連絡もつかず・・・
お義兄さんが生活費を渡すために自宅に戻った日、かなり激しい言い争いがあった。奥さんはそれまで通りお金を受け取るのが当然だと思っていたようだが。
休職中のお義兄さんの収入はかなり減っていた。
それで、休職に入る前の6割程度を持参したらキレられた。
正直なところ、それでも十分な額だと思う。
だって、我が家の3人分よりも大分多いんだから(笑)。
ローンや光熱費はお義兄さんが別で払っていた。
本当の意味での生活費だけなので、足りないことはないはずなのに。
封筒の中身を見て怒りを爆発させた奥さんが、
「これっぽっちで、どうやって生活すれば良いんだよ!」
などと言い、不穏な空気が流れた。
自炊もせず、毎回外食だったし。
実際にお金が掛かっていたとは思う。
でも、無い袖は振れないのだから、少しくらい協力してあげれば良いのに。
奥さんの態度を見ていると、意固地になっていると感じることも多かった。
その頑な態度に対し、嫌気が差していたのはお義兄さんだけでは無い。
義両親もはっきりと拒絶反応を示していて、
「もう口もききたくない」
と言っていた。
その日、言い争いをした後でもやはり奥さんのことを気に掛けていたお義兄さん。
数時間後に携帯を鳴らしたが出なかった。
怒っている時に出ないのはよくあること。
また後で掛け直そうと、1時間おきに何度か電話。
それでも出なくて、急に不安になり、再度自宅へと向かった。
そうしたら部屋には誰も居なかった。
出かけているだけかもしれないけれど、以前にも喧嘩した後に行方不明になったことがあったので『もしかして・・・』と考えたようだ。
義実家に戻ったお義兄さんは義両親に
「(奥さん)が居なくなったかもしれない」
と伝え、だいぶ良くなっていた体調が再び悪化してしまった。
奥さんはどこに消えたのか
1日、2日と経過し、とうとう一週間が経った。
その頃になると、お義兄さんも出て行ったのだと完全に理解した。
しかも、電話は着信拒否されているらしくつながらない。
その後、またしても離婚届が義実家に送られてきた。
以前と異なるのは、奥さん側の署名がまだされていなかったこと。
しかも、返送先も記されておらず、署名したとしても、その後どうすれば良いのか分からなかった。
「一体何を考えてるんだか・・・」
義両親は呆れ果てて何も言えない様子だった。
だけど、お義兄さんの前ではあまりその話は出さないようにしていた。
一連のゴタゴタにより再び体調を崩してしまったので気遣っていたのだろう。
夫でさえ、普段よりも優しく接していた。
結局、連絡がついたのはそれから数か月後のことだった。
奥さんの方から連絡してきて、急に
「明日、そちらにうかがいます」
と言ってきた。
お義兄さんと義両親はやっと話ができることに安堵した。
音信不通だったのが急に義実家に来るということで、その日は朝から皆ソワソワ。
お義母さんなんて緊張してしまって心ここにあらずといった様子で、たくさんの失敗をしたらしい。
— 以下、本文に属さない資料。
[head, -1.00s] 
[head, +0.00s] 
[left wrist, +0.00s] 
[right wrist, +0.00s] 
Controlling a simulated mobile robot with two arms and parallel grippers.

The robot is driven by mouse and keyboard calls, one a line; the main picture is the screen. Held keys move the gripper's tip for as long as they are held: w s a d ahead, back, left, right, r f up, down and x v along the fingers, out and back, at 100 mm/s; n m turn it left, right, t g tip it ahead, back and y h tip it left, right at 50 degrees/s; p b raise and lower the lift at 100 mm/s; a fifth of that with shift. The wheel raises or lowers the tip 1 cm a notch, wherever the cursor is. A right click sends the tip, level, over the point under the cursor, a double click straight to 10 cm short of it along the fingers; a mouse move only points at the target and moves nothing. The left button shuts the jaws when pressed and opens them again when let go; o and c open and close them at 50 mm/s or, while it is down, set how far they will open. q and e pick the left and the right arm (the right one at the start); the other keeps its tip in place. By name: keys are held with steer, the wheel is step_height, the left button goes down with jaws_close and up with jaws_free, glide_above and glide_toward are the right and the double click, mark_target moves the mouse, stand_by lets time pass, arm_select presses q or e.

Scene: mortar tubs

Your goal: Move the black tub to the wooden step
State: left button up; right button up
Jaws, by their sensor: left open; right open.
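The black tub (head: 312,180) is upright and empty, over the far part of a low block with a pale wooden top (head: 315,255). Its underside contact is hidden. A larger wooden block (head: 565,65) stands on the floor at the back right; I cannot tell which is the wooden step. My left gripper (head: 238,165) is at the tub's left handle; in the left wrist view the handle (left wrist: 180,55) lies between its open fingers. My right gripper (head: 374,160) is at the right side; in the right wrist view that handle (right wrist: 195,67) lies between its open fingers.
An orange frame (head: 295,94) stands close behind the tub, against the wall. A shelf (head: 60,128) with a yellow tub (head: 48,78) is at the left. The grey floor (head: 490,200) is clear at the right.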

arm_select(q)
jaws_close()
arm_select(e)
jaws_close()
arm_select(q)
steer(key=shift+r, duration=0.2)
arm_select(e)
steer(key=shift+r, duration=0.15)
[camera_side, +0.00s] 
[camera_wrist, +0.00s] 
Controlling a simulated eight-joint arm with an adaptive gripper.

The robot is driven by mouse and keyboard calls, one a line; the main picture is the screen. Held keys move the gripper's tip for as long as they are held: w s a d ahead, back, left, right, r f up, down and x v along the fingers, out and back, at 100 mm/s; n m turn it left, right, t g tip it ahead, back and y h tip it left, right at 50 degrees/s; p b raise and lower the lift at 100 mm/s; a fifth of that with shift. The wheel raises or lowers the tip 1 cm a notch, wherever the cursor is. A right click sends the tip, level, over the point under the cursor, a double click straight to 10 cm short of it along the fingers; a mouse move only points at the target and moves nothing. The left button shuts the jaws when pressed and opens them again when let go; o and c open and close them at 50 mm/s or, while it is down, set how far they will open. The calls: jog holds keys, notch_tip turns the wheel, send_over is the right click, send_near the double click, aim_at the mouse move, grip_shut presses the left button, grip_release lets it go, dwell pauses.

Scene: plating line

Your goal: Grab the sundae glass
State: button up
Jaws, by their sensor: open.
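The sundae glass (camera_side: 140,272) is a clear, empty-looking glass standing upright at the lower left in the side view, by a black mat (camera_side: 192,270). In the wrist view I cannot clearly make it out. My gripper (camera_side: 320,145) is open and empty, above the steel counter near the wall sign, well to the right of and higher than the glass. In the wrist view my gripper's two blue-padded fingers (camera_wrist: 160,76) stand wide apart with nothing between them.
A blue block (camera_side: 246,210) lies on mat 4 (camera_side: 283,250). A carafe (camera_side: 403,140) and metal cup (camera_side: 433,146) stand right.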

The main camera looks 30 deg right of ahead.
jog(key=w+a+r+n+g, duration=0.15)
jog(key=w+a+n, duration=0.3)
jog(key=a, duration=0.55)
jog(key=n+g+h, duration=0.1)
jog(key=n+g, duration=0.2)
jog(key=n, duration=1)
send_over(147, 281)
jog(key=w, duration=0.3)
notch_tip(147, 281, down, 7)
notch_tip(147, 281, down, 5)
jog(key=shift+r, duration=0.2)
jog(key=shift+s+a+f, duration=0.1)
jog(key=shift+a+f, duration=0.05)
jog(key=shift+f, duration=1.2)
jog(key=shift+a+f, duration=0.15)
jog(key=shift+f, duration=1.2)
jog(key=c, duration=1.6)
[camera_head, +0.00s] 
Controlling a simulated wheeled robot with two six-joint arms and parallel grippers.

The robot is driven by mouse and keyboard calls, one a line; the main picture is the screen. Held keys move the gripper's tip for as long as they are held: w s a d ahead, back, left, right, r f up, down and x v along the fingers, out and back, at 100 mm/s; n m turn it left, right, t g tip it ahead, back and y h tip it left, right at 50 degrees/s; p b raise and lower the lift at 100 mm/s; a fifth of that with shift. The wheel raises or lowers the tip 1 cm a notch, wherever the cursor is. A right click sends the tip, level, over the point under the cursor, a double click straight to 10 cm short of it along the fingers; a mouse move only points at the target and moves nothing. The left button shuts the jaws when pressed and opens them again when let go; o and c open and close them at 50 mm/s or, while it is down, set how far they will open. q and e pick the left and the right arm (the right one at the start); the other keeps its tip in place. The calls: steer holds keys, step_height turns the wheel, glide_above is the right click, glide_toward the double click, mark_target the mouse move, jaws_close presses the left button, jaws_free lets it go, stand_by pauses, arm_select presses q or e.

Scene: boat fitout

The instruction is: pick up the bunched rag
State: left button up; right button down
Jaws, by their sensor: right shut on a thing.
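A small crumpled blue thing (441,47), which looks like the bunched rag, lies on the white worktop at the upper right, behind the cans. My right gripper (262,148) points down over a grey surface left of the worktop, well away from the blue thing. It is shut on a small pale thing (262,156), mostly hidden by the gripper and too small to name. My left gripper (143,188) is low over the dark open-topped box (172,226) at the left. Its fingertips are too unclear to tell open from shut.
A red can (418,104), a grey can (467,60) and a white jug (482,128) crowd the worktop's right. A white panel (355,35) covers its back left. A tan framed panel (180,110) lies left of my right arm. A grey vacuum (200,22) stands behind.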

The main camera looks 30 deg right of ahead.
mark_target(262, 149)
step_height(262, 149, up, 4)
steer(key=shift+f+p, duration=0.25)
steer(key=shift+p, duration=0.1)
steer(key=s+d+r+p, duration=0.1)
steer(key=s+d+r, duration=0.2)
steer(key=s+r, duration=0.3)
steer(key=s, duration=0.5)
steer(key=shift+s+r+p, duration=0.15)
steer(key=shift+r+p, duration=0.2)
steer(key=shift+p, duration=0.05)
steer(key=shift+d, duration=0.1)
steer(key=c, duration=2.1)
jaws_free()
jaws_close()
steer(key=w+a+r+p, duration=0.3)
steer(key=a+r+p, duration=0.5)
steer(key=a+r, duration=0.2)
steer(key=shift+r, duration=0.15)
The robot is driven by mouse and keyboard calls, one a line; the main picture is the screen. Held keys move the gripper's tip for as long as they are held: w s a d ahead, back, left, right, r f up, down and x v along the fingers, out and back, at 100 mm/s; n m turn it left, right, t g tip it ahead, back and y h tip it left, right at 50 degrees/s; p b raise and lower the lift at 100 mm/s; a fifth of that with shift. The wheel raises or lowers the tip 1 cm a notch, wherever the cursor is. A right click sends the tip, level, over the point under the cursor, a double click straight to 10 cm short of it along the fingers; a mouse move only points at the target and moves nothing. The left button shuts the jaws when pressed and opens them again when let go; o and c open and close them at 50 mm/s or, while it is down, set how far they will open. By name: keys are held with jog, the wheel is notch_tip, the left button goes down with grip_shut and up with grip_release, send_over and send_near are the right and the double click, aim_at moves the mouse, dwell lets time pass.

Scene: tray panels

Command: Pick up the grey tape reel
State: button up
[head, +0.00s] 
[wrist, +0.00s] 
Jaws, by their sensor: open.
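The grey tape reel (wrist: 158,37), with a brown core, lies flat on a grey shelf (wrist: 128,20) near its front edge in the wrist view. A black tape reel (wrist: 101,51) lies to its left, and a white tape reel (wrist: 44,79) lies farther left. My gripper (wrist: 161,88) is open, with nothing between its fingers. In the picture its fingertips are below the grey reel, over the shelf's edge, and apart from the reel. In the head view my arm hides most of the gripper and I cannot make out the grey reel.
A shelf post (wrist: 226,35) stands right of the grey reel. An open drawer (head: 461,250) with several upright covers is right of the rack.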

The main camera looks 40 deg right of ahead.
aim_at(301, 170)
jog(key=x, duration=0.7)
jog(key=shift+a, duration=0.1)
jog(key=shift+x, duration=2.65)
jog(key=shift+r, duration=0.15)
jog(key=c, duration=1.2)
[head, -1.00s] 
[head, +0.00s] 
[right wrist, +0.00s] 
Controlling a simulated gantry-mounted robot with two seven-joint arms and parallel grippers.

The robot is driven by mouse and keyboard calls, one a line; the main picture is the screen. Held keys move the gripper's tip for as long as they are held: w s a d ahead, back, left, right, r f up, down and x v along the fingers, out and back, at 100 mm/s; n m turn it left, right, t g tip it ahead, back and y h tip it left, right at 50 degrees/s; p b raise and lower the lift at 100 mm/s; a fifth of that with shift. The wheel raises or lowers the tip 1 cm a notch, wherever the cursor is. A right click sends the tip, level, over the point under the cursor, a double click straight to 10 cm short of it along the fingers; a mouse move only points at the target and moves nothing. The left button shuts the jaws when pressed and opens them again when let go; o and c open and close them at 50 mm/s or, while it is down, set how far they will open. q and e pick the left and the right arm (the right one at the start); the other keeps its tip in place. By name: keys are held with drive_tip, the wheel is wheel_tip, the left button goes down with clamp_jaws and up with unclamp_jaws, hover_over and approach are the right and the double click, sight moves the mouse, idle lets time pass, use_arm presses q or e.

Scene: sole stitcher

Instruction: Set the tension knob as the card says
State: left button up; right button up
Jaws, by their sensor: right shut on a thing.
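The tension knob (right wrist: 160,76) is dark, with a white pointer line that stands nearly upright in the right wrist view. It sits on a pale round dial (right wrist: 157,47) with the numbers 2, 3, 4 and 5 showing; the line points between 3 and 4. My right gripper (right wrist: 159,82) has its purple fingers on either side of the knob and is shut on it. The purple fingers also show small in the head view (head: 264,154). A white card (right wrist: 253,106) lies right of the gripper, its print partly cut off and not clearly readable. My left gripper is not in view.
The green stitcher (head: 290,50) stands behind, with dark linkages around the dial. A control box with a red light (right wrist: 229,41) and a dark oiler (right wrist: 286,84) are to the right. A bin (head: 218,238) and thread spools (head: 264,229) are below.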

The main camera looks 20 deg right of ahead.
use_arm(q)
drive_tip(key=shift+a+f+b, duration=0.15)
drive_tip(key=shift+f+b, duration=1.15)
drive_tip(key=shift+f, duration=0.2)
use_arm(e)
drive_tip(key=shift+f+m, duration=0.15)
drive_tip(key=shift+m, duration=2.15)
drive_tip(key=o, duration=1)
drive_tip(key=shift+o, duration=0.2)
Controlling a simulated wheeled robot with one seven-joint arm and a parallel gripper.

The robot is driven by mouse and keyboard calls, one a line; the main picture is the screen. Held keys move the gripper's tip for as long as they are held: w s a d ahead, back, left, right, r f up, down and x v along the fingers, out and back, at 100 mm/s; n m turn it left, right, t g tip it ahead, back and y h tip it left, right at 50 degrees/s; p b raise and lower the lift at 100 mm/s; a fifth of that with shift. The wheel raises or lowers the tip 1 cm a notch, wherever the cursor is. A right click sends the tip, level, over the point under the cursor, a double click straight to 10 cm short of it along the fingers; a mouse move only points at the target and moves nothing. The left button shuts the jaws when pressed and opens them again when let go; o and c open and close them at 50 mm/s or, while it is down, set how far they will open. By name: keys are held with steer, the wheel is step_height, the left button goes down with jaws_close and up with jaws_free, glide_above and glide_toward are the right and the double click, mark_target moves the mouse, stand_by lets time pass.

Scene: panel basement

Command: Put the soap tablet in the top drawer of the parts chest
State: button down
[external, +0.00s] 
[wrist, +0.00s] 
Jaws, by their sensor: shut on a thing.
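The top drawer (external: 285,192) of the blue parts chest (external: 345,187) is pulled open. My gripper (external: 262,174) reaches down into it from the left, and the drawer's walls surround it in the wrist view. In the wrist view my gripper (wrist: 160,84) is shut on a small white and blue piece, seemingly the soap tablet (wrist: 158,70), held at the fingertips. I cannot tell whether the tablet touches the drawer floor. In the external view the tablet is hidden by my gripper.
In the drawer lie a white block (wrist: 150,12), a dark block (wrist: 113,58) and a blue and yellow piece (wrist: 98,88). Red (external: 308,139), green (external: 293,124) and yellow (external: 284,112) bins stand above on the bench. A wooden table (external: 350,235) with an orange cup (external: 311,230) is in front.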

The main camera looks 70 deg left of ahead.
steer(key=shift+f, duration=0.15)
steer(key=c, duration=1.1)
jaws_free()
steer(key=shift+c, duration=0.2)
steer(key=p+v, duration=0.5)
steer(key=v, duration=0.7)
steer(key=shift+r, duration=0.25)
洗濯機が止まって干すだけになっていた物をもう一度回してしまったり。
ドアに激突して肩を傷めたり。
ケーキを用意しようとして、お財布も持たずに出かけてしまったりしたそうだ。
後から笑い話として教えてくれた。
それだけ緊張していたということだが、その日彼女は来なかった。
予定時刻を過ぎても来ないので、お義兄さんが携帯に連絡を入れた。
コール音は鳴れど、応答はなく。
とうとう、その日姿を見せなかった。